Deductions Under Section 123 and Schedule XV: 80C Transition Guide
A practical old-regime deduction guide for taxpayers mapping familiar 80C-style deductions to the new income-tax law references.
With the Income-tax Act, 2025 now in the picture, many taxpayers are navigating a transition that looks deceptively simple on the surface. The investments are the same — ELSS, EPF, life insurance premiums, tuition fees. The deduction logic is familiar. But the legal references have shifted, and filing without checking whether a familiar claim maps correctly to the new Act can create silent errors. This guide helps taxpayers and their advisers work through that mapping exercise for AY 2026-27.
This is an educational readiness note, not a guarantee of any tax outcome. Match every position against the official portal, notified forms, and the taxpayer's own documents.
What the transition changes in practice
The labelling of deductions has moved, but the proof discipline has not. Each deduction is still claim-specific: the taxpayer must confirm regime selection, eligible payment, documentary proof, applicable limit, and the correct schedule before claiming anything.
| Point | Practical meaning |
|---|---|
| 1 | Deduction labels may change, but proof discipline still matters. |
| 2 | Old-regime selection should be compared against the new regime. |
| 3 | Taxpayers should not mix ineligible deductions into a new-regime return. |
Why the timing creates a year-selection problem
AY 2026-27 return work, Tax Year 2026-27 compliance obligations, old notices, and new forms can all land in the same month. Mixing these up — using a Tax Year 2026-27 reference for something that belongs in AY 2026-27 filing — is a common source of errors. A clean file should clearly show the period, the applicable law reference, the portal form used, the payment or return type, and the supporting evidence behind each figure.
Walking through a typical scenario
A taxpayer with ELSS investments, EPF contributions, life insurance premiums, and tuition fee payments faces a straightforward deduction checklist in theory. In practice, the question is whether each of those payments was made during FY 2025-26, whether the proof is in hand, and whether a quick comparison of old-regime versus new-regime tax liability has actually been run. Skipping the comparison before finalising the return is one of the more avoidable mistakes at this stage of filing.
Documents to have ready
- 80C-style proofs: investment statements, EPF passbook, premium receipts, tuition fee receipts
- Health insurance premium receipts for any 80D-type claims
- NPS account statement and employer NPS certificate if applicable
- Regime comparison worksheet showing tax liability under both options
Pre-filing checklist
- Identify whether the deduction review affects AY 2026-27 filing, Tax Year 2026-27 compliance, or both.

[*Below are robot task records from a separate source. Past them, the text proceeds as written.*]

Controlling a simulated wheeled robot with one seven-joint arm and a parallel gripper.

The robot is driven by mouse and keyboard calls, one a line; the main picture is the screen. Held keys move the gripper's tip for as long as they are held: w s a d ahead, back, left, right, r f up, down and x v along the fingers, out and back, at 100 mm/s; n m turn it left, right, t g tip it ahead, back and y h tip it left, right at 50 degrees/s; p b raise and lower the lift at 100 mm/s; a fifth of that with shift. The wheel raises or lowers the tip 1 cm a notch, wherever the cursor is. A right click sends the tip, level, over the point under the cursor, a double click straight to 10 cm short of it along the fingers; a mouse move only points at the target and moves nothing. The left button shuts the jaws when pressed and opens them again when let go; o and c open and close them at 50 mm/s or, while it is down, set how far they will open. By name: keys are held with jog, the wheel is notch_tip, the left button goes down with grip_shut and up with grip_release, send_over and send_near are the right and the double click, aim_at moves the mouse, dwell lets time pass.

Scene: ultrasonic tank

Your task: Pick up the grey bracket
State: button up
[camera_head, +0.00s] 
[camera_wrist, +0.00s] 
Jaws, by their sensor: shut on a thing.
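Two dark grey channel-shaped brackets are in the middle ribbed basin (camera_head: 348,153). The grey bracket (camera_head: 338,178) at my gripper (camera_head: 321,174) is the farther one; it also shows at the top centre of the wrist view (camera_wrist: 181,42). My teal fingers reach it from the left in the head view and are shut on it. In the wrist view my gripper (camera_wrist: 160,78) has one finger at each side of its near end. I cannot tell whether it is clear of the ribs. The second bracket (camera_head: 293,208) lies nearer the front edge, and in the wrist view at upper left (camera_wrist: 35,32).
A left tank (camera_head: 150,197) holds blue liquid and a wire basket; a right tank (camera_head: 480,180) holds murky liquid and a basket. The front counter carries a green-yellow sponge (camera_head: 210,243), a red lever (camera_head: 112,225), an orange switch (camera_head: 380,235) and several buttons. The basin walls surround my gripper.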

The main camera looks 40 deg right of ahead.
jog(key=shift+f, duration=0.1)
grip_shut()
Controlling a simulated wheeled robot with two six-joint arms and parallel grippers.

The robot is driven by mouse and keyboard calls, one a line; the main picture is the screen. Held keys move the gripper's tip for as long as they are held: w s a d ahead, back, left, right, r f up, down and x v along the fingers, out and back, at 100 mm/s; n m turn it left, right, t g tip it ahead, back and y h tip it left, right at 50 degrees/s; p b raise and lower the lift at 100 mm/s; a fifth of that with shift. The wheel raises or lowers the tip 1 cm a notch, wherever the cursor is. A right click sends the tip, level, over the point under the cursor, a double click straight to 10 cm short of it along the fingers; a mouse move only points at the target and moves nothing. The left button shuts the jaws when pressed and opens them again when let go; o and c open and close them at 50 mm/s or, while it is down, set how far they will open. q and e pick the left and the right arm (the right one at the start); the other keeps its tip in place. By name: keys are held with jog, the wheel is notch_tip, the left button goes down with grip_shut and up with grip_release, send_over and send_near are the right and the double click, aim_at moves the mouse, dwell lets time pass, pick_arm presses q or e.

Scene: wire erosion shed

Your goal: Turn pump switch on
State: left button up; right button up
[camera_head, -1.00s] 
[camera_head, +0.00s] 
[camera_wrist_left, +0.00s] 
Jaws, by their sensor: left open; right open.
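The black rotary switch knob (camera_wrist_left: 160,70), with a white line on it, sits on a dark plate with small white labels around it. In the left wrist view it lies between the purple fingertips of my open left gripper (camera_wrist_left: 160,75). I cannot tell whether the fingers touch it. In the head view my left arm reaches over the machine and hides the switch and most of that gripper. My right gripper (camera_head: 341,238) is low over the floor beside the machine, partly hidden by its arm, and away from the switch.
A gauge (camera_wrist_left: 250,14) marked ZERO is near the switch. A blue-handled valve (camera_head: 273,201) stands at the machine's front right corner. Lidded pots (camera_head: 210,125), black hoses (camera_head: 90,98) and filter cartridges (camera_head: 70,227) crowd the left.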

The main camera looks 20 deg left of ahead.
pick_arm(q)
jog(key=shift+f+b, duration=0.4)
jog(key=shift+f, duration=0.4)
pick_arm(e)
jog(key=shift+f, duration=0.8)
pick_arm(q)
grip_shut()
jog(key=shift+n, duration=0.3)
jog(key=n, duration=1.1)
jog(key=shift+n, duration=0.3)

- Read the official source for each deduction and confirm it maps to your income head, taxpayer type, and filing dates.
- Collect source records, computation notes, challans, statements, and declarations before filing or making any payment.
- Check whether the position affects the ITR form, schedule, tax payment, TDS/TCS, or disclosure route.
- Preserve the final return, acknowledgement, e-verification confirmation, and supporting working papers in one folder.
Official references
| Reference | Link |
|---|---|
| Income Tax Department - Income-tax Act, 2025 PDF | Open source |
| Income Tax Department - Budget 2025 income tax FAQs | Open source |
| Income Tax Department - New Act transition FAQs | Open source |
Errors to watch for
- Citing an old form number or section reference without verifying whether it still applies under the Income-tax Act, 2025.
- Mixing AY 2026-27 filing records with Tax Year 2026-27 payment or TDS records in the same computation.
- Accepting a headline slab or rebate figure without running the full computation.
- Filing or paying before reconciling AIS, Form 26AS, challans, books, and certificates.
- Not keeping a note of the official source and the computation logic behind each decision.
How MyeCA can help
MyeCA helps taxpayers and businesses organise records, compare filing routes, prepare document checklists, review tax-credit mismatches, and judge when a CA-led review makes sense before filing or responding to a notice.
Before you submit
Confirm the year. Read the official source for each deduction. Collect supporting records. Write a short computation note. Verify the return or payment route. Save the acknowledgement once submitted. That sequence, run carefully, removes most of the risk in a transition-year return.